WHAT THE TASK ASKS: Quote each line of the material verbatim, without the pictures.

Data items

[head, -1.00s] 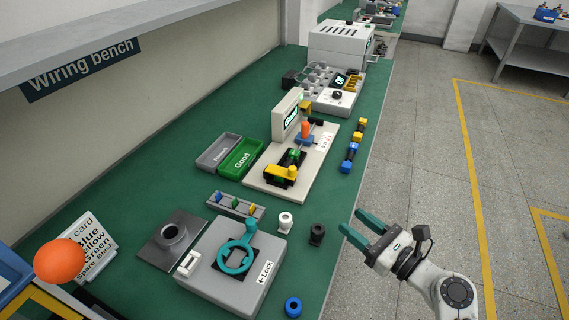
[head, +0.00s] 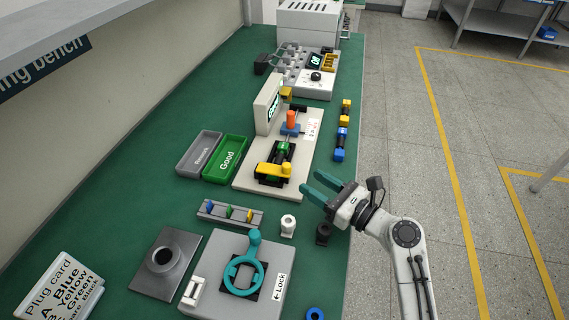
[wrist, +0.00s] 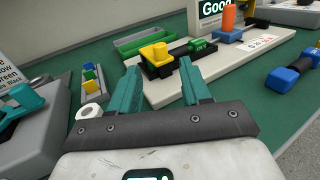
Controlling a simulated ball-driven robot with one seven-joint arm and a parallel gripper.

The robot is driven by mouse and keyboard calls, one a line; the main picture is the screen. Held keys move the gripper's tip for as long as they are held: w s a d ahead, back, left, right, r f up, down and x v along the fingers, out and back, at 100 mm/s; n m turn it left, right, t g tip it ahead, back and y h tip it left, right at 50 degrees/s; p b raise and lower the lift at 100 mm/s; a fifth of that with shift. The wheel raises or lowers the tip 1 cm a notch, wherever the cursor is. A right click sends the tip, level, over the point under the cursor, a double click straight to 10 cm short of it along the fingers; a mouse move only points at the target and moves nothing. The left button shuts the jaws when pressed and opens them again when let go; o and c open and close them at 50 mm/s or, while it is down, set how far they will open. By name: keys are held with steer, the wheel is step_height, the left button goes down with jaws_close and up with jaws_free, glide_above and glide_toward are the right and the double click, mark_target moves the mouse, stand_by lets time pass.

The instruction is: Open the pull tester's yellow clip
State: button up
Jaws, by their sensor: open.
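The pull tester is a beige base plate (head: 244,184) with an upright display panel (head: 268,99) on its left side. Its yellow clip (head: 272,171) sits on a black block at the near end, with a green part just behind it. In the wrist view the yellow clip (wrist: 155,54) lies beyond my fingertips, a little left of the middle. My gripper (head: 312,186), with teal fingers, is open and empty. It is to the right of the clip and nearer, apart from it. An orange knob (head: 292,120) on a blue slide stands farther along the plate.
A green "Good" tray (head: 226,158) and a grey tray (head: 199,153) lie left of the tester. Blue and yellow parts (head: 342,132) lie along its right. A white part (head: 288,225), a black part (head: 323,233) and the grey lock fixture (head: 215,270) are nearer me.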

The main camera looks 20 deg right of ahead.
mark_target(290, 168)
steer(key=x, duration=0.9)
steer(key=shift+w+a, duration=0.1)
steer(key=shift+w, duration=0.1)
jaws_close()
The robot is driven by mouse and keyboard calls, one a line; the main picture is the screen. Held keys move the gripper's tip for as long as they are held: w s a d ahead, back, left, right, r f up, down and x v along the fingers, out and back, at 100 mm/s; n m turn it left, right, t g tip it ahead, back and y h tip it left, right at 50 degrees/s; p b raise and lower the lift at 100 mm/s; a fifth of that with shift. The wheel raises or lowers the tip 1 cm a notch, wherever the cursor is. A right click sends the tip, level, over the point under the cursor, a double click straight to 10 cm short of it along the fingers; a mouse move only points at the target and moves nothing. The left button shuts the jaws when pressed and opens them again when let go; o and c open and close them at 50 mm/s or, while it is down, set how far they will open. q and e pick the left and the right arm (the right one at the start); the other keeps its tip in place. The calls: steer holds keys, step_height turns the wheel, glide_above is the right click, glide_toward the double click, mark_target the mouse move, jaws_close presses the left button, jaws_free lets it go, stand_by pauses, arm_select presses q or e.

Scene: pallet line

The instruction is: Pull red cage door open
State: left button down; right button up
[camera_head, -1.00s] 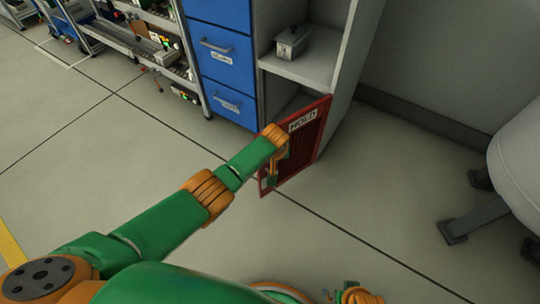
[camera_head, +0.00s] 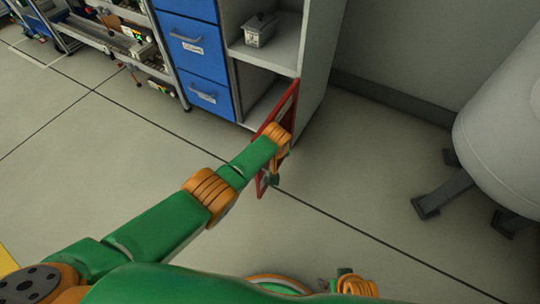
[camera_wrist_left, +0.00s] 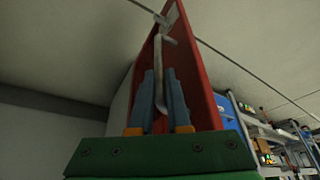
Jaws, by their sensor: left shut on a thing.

ANSWER TO THE EXERCISE:
[head, -1.00s] 
[head, +0.00s] 
[wrist, +0.00s] 
Controlling a simulated ball-driven robot with one seven-joint arm and a parallel gripper.

The robot is driven by mouse and keyboard calls, one a line; the main picture is the screen. Held keys move the gripper's tip for as long as they are held: w s a d ahead, back, left, right, r f up, down and x v along the fingers, out and back, at 100 mm/s; n m turn it left, right, t g tip it ahead, back and y h tip it left, right at 50 degrees/s; p b raise and lower the lift at 100 mm/s; a fifth of that with shift. The wheel raises or lowers the tip 1 cm a notch, wherever the cursor is. A right click sends the tip, level, over the point under the cursor, a double click straight to 10 cm short of it along the fingers; a mouse move only points at the target and moves nothing. The left button shuts the jaws when pressed and opens them again when let go; o and c open and close them at 50 mm/s or, while it is down, set how far they will open. By name: keys are held with steer, the wheel is step_height, the left button goes down with jaws_close and up with jaws_free, glide_above and glide_toward are the right and the double click, mark_target moves the mouse, stand_by lets time pass.

The instruction is: Open the pull tester's yellow clip
State: button up
Jaws, by their sensor: open.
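The pull tester is a beige base plate (head: 244,184) with an upright display panel (head: 268,99) on its left side. Its yellow clip (head: 272,171) sits on a black block at the near end, with a green part just behind it. In the wrist view the yellow clip (wrist: 155,54) lies beyond my fingertips, a little left of the middle. My gripper (head: 312,186), with teal fingers, is open and empty. It is to the right of the clip and nearer, apart from it. An orange knob (head: 292,120) on a blue slide stands farther along the plate.
A green "Good" tray (head: 226,158) and a grey tray (head: 199,153) lie left of the tester. Blue and yellow parts (head: 342,132) lie along its right. A white part (head: 288,225), a black part (head: 323,233) and the grey lock fixture (head: 215,270) are nearer me.

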The main camera looks 20 deg right of ahead.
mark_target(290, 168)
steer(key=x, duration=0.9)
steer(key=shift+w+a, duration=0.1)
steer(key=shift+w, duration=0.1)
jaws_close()
The robot is driven by mouse and keyboard calls, one a line; the main picture is the screen. Held keys move the gripper's tip for as long as they are held: w s a d ahead, back, left, right, r f up, down and x v along the fingers, out and back, at 100 mm/s; n m turn it left, right, t g tip it ahead, back and y h tip it left, right at 50 degrees/s; p b raise and lower the lift at 100 mm/s; a fifth of that with shift. The wheel raises or lowers the tip 1 cm a notch, wherever the cursor is. A right click sends the tip, level, over the point under the cursor, a double click straight to 10 cm short of it along the fingers; a mouse move only points at the target and moves nothing. The left button shuts the jaws when pressed and opens them again when let go; o and c open and close them at 50 mm/s or, while it is down, set how far they will open. q and e pick the left and the right arm (the right one at the start); the other keeps its tip in place. The calls: steer holds keys, step_height turns the wheel, glide_above is the right click, glide_toward the double click, mark_target the mouse move, jaws_close presses the left button, jaws_free lets it go, stand_by pauses, arm_select presses q or e.

Scene: pallet line

The instruction is: Pull red cage door open
State: left button down; right button up
[camera_head, -1.00s] 
[camera_head, +0.00s] 
[camera_wrist_left, +0.00s] 
Jaws, by their sensor: left shut on a thing.

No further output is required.